Despite what many people may think, origami has been flying through space for many years. This ancient art of paper folding, which we have often used to create paper airplanes just for fun, originated in China and Japan around 1400 years ago. Until relatively recently, there were only a few hundred designs, but today there are tens of thousands, thanks in particular, to Akira Yoshizawa, a great teacher who contributed thousands of designs to this art in the 20th century, generating a renaissance of creativity around the world.
Origami is more than just entertainment, it’s a design philosophy that can significantly aid aerospace development.
But origami goes beyond the entertainment aspect we all know. There are companies dedicated exclusively to the study and creation of designs for multiple technological sectors, managing to turn a sheet of paper into any shape using folding patterns.
The basic technique involves turning a flat sheet of paper into a three-dimensional shape, using relatively little processing, using only techniques for folding along lines marked on the paper, but there is more to this than meets the eye.

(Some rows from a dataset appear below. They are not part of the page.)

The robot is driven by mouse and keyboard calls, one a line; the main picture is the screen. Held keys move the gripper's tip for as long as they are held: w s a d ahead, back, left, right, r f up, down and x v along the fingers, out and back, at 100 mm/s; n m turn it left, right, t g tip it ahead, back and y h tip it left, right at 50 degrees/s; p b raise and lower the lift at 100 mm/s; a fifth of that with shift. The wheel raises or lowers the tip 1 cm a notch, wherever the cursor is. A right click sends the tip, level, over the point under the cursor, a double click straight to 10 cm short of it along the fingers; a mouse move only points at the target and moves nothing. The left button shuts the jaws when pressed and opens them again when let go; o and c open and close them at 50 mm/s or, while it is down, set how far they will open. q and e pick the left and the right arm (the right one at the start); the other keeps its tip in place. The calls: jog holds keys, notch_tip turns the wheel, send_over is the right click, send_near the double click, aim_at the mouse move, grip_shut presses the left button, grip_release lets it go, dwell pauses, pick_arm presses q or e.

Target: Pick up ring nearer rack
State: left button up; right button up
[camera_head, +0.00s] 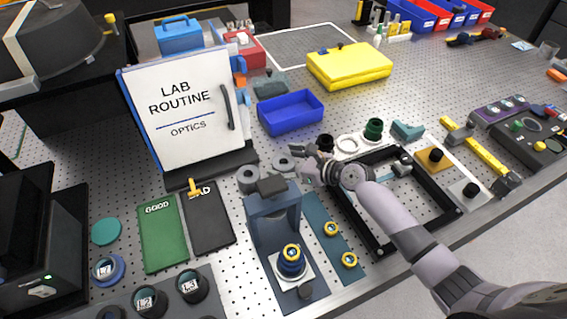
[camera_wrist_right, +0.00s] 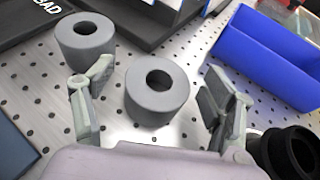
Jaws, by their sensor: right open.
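Two thick grey rings with centre holes stand on the perforated table. One ring (camera_head: 248,176) is at the left, and the other ring (camera_head: 283,162) is to its right, by my right gripper (camera_head: 298,163). In the right wrist view the left ring (camera_wrist_right: 85,40) is just beyond the left finger. The right ring (camera_wrist_right: 150,108) is between the spread fingers of my right gripper (camera_wrist_right: 158,105), slightly ahead, with a visible gap on both sides. My right gripper is open and empty. I cannot tell which fixture is the rack. My left gripper is not in view.
A blue bin (camera_head: 290,112) is behind the rings. The Lab Routine board (camera_head: 185,110) stands behind left. A blue-grey stand (camera_head: 272,225) is in front. A black frame (camera_head: 440,190) lies under my right arm. A black cylinder (camera_wrist_right: 288,152) is close to the right finger.

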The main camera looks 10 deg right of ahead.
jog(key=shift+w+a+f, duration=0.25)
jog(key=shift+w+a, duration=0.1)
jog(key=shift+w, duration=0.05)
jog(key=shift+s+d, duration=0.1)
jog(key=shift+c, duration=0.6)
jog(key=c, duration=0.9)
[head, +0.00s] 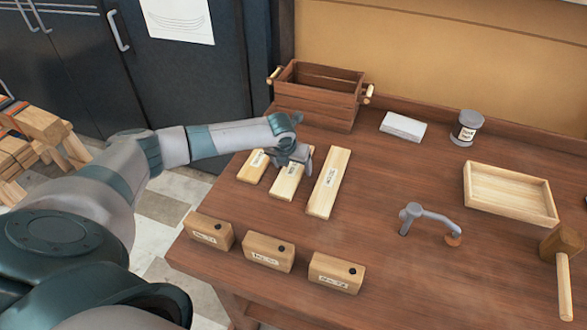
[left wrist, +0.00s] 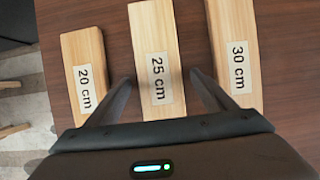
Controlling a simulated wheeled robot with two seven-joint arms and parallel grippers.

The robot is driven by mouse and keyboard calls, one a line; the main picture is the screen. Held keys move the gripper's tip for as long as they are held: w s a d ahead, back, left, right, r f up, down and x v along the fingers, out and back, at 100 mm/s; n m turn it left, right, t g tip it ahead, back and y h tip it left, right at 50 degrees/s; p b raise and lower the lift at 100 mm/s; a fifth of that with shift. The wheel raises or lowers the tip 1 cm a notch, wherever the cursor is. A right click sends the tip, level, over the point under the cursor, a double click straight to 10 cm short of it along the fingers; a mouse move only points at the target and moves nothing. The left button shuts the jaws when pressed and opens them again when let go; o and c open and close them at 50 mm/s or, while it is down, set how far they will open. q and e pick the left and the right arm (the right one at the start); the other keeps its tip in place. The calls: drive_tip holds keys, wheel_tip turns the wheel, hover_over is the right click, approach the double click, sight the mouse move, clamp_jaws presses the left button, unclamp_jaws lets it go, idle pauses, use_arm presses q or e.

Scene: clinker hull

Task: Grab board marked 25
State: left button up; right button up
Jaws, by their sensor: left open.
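The board marked 25 cm (left wrist: 157,40) lies flat on the table in the middle of the left wrist view. In the head view this board (head: 287,186) is partly hidden by my left gripper (head: 293,163). My left gripper also shows in the left wrist view (left wrist: 160,85). It is open and empty above the 25 board, one finger over each side of it. The board marked 20 cm (left wrist: 80,48) lies to the left, and the board marked 30 cm (left wrist: 232,35) to the right. My right gripper is not in view.
Three labelled wooden blocks (head: 269,252) stand along the front edge. A wooden crate (head: 318,95) is behind the boards. A white block (head: 403,126), a tin (head: 466,128), a shallow tray (head: 510,195), a grey metal tool (head: 431,216) and a mallet (head: 562,250) are to the right.

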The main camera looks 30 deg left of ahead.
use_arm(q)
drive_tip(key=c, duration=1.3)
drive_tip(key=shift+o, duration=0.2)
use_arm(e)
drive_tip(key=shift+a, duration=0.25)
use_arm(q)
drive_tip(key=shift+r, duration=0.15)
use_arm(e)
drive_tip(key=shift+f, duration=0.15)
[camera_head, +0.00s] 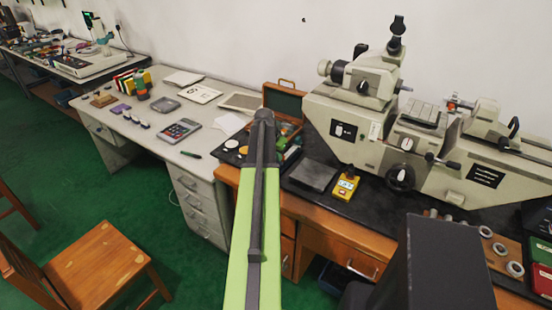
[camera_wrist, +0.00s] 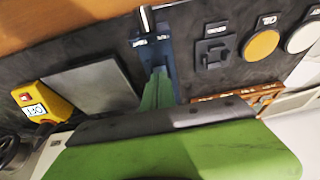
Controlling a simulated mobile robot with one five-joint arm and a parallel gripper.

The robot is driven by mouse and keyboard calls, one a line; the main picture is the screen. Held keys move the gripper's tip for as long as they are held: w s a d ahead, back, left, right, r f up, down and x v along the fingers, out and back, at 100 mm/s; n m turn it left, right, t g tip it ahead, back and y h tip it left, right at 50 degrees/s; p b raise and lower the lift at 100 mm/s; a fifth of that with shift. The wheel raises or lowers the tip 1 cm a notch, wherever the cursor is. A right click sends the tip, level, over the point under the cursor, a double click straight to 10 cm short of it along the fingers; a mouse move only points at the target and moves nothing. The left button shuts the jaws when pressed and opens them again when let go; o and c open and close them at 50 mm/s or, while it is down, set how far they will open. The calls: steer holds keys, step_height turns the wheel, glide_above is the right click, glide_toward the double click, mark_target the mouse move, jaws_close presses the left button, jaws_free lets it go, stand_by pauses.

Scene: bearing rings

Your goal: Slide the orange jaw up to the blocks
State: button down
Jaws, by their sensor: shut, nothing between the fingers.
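I cannot make out a clear orange jaw or the blocks. A small orange-red part (camera_head: 452,104) shows on the right section of the big cream machine (camera_head: 347,103) in the head view; I cannot tell whether it is the jaw. My green arm reaches up the middle of the head view, its dark end over a dark tool board near the machine's left side. My gripper (camera_wrist: 158,90) shows as narrow green fingers in the wrist view, shut and empty, over a blue holder (camera_wrist: 166,48) on that board. Whether it touches the holder is unclear.
An orange disc (camera_wrist: 262,45) lies near the holder. A wooden chair (camera_head: 95,270) stands lower left, with green floor around it.

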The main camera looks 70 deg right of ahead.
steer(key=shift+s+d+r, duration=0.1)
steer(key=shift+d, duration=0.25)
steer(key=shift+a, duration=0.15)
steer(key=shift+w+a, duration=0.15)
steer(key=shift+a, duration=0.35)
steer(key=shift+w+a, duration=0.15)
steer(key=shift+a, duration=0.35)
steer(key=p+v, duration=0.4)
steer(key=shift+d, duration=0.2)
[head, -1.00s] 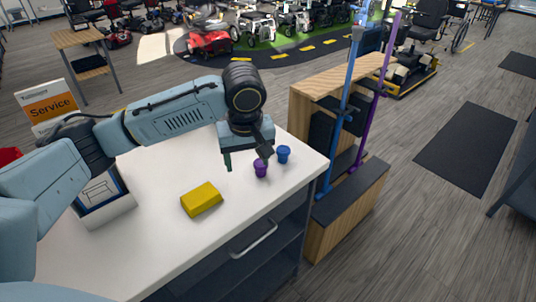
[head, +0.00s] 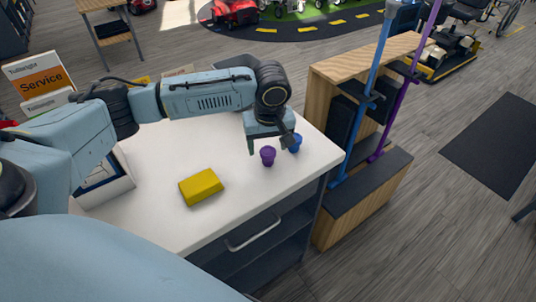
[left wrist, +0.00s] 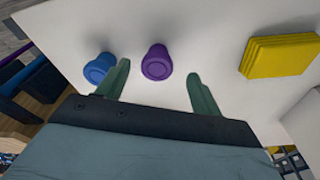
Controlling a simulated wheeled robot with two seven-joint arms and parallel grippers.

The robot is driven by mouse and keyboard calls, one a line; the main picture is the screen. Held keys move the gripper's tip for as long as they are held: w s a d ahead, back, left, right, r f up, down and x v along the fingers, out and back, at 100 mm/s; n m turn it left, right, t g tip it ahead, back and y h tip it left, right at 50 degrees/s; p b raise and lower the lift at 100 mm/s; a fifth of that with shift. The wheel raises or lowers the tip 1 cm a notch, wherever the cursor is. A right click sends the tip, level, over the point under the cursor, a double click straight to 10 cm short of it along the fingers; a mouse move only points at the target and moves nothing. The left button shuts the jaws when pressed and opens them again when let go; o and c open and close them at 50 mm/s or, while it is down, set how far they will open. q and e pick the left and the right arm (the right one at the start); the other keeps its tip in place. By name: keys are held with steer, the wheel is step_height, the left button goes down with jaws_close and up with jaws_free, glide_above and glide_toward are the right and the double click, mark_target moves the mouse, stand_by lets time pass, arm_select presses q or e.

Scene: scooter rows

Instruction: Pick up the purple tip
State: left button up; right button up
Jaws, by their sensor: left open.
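The purple tip (head: 268,155) stands on the white table near its right end. It also shows in the left wrist view (left wrist: 157,63), between and just beyond the two green fingers. My left gripper (head: 268,148) is open and empty, close to the purple tip. In the left wrist view the left gripper (left wrist: 158,82) has one finger on each side of the tip's line, the left finger nearer to it. The blue tip (head: 295,142) stands beside the purple one, partly behind the gripper; in the wrist view it (left wrist: 99,68) is outside the left finger. My right gripper is not in view.
A yellow block (head: 201,187) lies on the white table (head: 160,230), left of the tips. A wooden rack (head: 330,98) holding a blue cane (head: 372,75) and a purple cane (head: 403,95) stands off the table's right end. A service sign (head: 45,85) is at the left.

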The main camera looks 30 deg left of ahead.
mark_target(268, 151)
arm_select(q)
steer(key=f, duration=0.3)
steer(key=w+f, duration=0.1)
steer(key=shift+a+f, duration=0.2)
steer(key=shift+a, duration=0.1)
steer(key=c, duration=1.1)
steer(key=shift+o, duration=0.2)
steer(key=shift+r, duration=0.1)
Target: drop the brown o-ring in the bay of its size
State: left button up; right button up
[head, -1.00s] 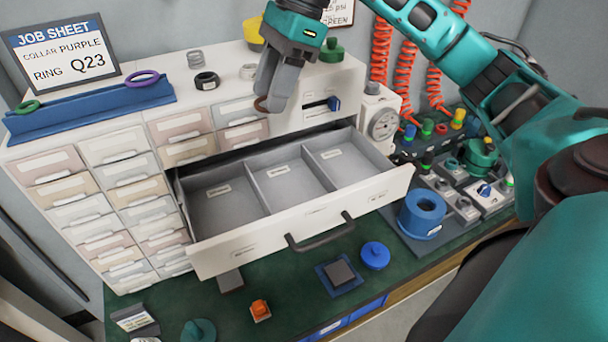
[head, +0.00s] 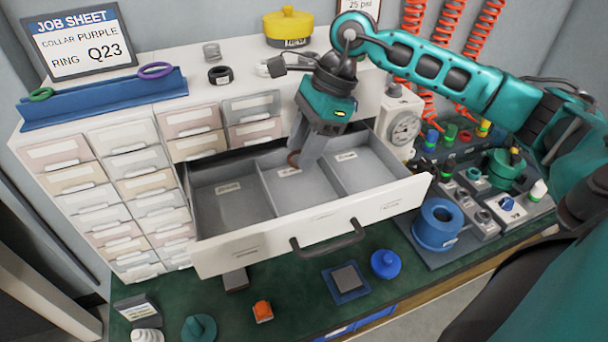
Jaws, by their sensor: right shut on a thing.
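My right gripper (head: 303,160) points down over the open drawer (head: 318,222) and is shut on the brown o-ring (head: 293,159). The ring hangs at the fingertips over the back part of the middle bay. The drawer has three bays side by side: a left bay (head: 232,207), a middle bay (head: 300,193) and a right bay (head: 366,172). Each has a small label on its floor, too small to read. My left gripper is not in view.
A job sheet (head: 77,42) reads collar purple, ring Q23. A blue rack (head: 105,101) on the cabinet top holds a green ring (head: 41,94) and a purple ring (head: 155,70). A black ring stack (head: 220,75) and a yellow-lidded pot (head: 289,26) stand there too. A gauge (head: 405,128) stands right of the drawer.

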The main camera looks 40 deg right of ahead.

In addition to lines, there are segments, angles, common points, polygons, plane figures, three-dimensional figures, coordinate systems, numbers and lengths. This is a design environment that brings together engineers, physicists and mathematicians, to develop patterns to create objects of any shape. It is possible to create the typical paper airplane, boats, animal figures, or more complex designs such as geometric figures, mobile structures, folding designs and even stable mechanisms. And all of this can be done simply by folding, without the need for joints, nuts or connections.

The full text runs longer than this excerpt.